Streit gab es schon seit Monaten über die Frage der Bedarfsprüfung. Vor dem Treffen hatten die Vorsitzenden von SPD und CDU Kompromissbereitschaft signalisiert: „Eine Einkommensprüfung im Sinne eines Freibetrages (...) könnte in Sachen Zielgenauigkeit ein guter Kompromiss sein“, sagte Dreyer der „Frankfurter Allgemeinen Sonntagszeitung“. Nun soll es eine eine umfassende Einkommensprüfung geben, hieß es. Zugang in das neue System bekomme der, der einen Bedarf habe, sagte Kramp-Karrenbauer.
Kanzlerin Merkel über Grundrente: „Der gute Wille ist da“
Kanzlerin Merkel hatte noch Freitag vorsichtigen Optimismus verbreitet: „Der gute Wille ist da, wir sind auch auf einem ganz guten Weg, wie ich finde. Aber es sind noch schwierige Gespräche“, sagte sie, betonte aber auch: „Wenn es noch ein weiteres Treffen geben würde, wäre das kein großes Unglück.“
Merkel hatte vor der Unionsfraktion am Dienstag für das Grundrenten-Ergebnis der Arbeitsgruppe geworben. Sie mahnte ihre Parteifreunde, nicht unentwegt Beispiele von Villenbesitzern anzuführen, sondern Bäcker, Reinigungskräfte oder Mitarbeiter von Logistikunternehmen in den Blick zu nehmen. Wenn die Union Volkspartei bleiben wolle, müssten auch diese ihre Wähler sein, genau wie Mittelständler und andere Unternehmer.

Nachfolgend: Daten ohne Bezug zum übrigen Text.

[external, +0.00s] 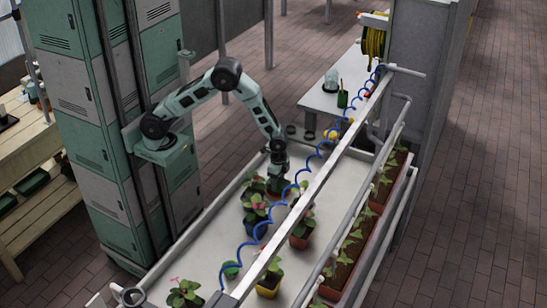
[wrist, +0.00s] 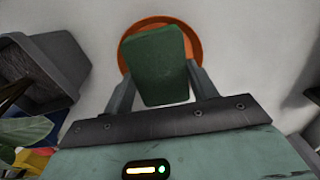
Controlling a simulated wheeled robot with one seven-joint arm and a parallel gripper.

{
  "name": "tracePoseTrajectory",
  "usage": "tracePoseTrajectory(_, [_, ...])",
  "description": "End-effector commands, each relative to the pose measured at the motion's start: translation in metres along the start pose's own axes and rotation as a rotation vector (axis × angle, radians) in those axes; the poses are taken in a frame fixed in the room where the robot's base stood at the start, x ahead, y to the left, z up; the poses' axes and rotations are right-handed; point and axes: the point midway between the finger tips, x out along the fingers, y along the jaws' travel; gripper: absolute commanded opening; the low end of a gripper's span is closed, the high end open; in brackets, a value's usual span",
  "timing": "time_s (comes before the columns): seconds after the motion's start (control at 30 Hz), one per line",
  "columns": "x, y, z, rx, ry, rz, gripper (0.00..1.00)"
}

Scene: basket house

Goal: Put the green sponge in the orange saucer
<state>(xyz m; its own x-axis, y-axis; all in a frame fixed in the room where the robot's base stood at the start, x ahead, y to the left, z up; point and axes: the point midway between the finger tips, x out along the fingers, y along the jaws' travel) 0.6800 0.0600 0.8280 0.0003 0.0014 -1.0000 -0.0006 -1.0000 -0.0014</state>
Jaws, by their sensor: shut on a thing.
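The green sponge (wrist: 159,62) is a dark green block held between the two fingers of my gripper (wrist: 162,84) in the wrist view. The orange saucer (wrist: 195,40) is round and lies on the pale surface behind the sponge. The sponge overlaps most of it in that view, with the orange rim showing at the top and sides. Whether the sponge touches the saucer I cannot tell. In the external view my gripper (external: 279,168) points down over the far part of the long pale tray bench.
A dark grey pot (wrist: 42,75) lies close on the left in the wrist view, with leaves below it. Several potted plants (external: 256,210) stand on the bench (external: 205,245). A rail (external: 310,190) with a coiled blue hose (external: 300,187) runs above the bench's right side.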

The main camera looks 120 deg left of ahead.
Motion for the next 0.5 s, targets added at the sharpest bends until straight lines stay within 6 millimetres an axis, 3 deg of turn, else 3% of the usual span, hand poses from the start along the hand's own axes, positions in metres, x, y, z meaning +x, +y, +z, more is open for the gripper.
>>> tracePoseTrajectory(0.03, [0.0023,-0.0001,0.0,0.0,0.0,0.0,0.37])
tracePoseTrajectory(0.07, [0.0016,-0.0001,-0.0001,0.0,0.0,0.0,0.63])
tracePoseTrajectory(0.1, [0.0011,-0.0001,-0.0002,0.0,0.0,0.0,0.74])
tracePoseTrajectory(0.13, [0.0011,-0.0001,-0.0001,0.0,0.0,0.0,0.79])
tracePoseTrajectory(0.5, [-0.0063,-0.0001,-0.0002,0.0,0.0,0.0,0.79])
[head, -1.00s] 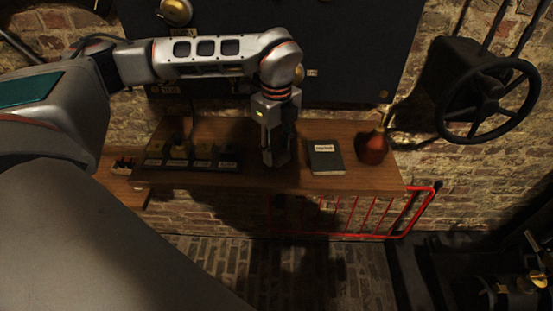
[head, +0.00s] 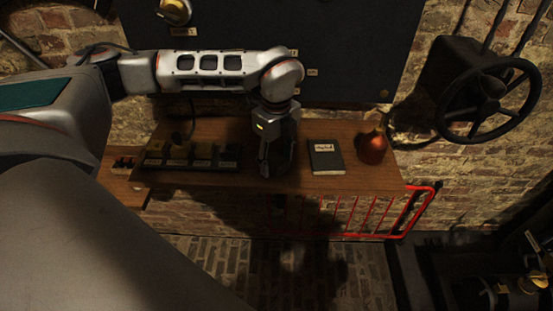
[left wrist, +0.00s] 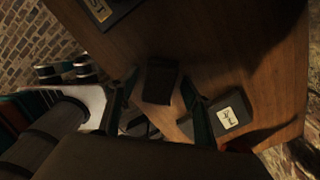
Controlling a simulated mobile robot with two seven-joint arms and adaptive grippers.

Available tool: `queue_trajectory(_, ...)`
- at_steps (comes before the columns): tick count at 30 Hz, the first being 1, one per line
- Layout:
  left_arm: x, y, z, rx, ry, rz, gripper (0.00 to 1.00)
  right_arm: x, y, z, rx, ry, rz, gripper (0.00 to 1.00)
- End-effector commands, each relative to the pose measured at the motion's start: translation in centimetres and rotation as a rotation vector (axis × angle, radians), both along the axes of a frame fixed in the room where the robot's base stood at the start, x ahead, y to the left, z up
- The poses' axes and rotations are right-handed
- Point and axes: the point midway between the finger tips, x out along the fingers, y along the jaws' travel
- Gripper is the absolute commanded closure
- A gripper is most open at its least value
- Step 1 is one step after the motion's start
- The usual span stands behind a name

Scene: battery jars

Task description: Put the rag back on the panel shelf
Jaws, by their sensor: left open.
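My left gripper (head: 277,170) points down over the wooden panel shelf (head: 225,130), between the black tray and the notebook. In the left wrist view its two fingers (left wrist: 160,100) stand apart. A dark, squarish, cloth-like patch (left wrist: 160,85) shows between the fingertips, close to the wood. It may be the rag, but the dim light does not let me tell, nor whether a finger touches it. No other rag shows. My right gripper is in neither view.
The black tray with several labelled blocks (head: 194,153) is left of the gripper. A notebook (head: 325,157) and a copper-red flask (head: 372,148) are to the right. The dark panel (head: 350,50) rises behind. A red rail (head: 410,215) runs below; a handwheel (head: 488,100) is at right.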

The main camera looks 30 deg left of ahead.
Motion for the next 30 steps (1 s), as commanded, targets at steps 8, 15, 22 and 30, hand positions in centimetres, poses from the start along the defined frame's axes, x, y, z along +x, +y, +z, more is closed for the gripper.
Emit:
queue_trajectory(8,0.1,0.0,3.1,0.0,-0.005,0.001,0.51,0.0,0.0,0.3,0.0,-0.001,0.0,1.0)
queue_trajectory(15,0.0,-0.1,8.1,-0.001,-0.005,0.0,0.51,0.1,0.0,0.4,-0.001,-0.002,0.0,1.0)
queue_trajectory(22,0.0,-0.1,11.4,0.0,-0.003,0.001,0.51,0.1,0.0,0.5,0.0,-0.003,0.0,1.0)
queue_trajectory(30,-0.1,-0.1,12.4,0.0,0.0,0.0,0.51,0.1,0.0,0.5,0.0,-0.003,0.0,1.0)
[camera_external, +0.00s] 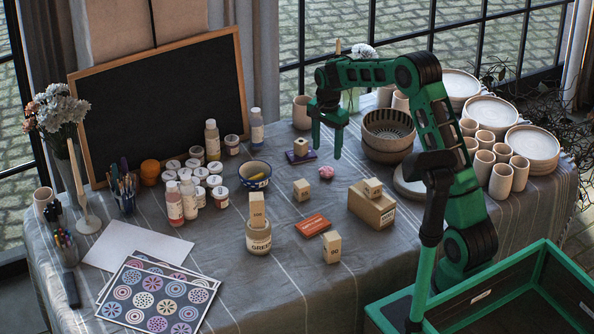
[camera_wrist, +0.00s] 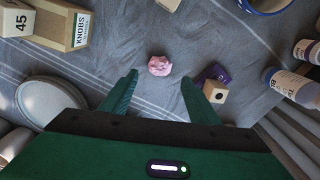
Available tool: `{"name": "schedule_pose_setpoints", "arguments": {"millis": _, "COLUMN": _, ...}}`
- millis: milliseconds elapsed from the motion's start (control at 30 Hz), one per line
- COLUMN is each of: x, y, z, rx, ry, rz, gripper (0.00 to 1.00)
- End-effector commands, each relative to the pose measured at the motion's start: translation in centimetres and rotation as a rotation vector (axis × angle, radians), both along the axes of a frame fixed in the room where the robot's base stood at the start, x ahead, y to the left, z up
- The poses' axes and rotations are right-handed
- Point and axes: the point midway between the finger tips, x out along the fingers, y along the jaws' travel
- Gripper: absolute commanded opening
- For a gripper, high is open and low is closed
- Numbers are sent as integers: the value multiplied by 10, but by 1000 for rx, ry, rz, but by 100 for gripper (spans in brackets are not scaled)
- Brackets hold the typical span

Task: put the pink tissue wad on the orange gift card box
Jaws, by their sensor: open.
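The pink tissue wad (camera_external: 326,172) lies on the grey tablecloth near the middle of the table. It also shows in the wrist view (camera_wrist: 160,66), just beyond the fingertips and between their lines. The orange gift card box (camera_external: 313,225) is a small flat box lying on the cloth nearer the front, between a jar and a cardboard box; I cannot make it out in the wrist view. My green gripper (camera_external: 327,150) is open and empty, above the table and apart from the wad. Its two fingers show in the wrist view (camera_wrist: 158,85).
A wooden block on a purple box (camera_external: 301,157) stands close left of the wad. A cardboard box (camera_external: 371,211) with a block on top, small wooden blocks (camera_external: 332,247) and a glazing jar (camera_external: 258,238) surround the orange box. Bowls (camera_external: 388,130) stand behind right.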

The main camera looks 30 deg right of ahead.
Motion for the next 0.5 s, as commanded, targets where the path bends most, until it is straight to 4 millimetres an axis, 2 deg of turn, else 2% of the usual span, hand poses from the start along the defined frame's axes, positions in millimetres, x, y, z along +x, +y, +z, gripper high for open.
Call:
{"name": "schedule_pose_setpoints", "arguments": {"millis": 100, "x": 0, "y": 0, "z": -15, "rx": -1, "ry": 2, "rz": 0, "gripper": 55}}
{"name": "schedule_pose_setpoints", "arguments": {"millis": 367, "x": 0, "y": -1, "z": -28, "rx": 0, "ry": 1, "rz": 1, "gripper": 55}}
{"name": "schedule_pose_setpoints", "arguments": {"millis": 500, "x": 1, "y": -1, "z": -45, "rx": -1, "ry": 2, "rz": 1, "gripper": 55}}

CSU-Landesgruppenchef Dobrindt dagegen griff vor der Verhandlungsrunde erneut Arbeitsminister Hubertus Heil (SPD) an. „Die Hubertus-Heil-Konfettikanone, mit der er einfach Geld verteilen will, wird nicht abgefeuert“, sagte er der „Bild am Sonntag“. Für eine praktikable Bedürftigkeitsprüfung habe die Union der SPD einen Vorschlag gemacht, der gerecht und zielgenau sei. „Ich hoffe, dass bei der SPD Vernunft vor Sturheit steht.“
Nach den Verhandlungen gab es auch noch eine kleine Spitze aus Reihen der CSU. Markus Söder irritierte mit einer Aussage zu kühlen Pausensnacks. So gab es bei der Regierungs-PK: eine Einigung bei der Grundrente, aber Streit um Erdbeereis.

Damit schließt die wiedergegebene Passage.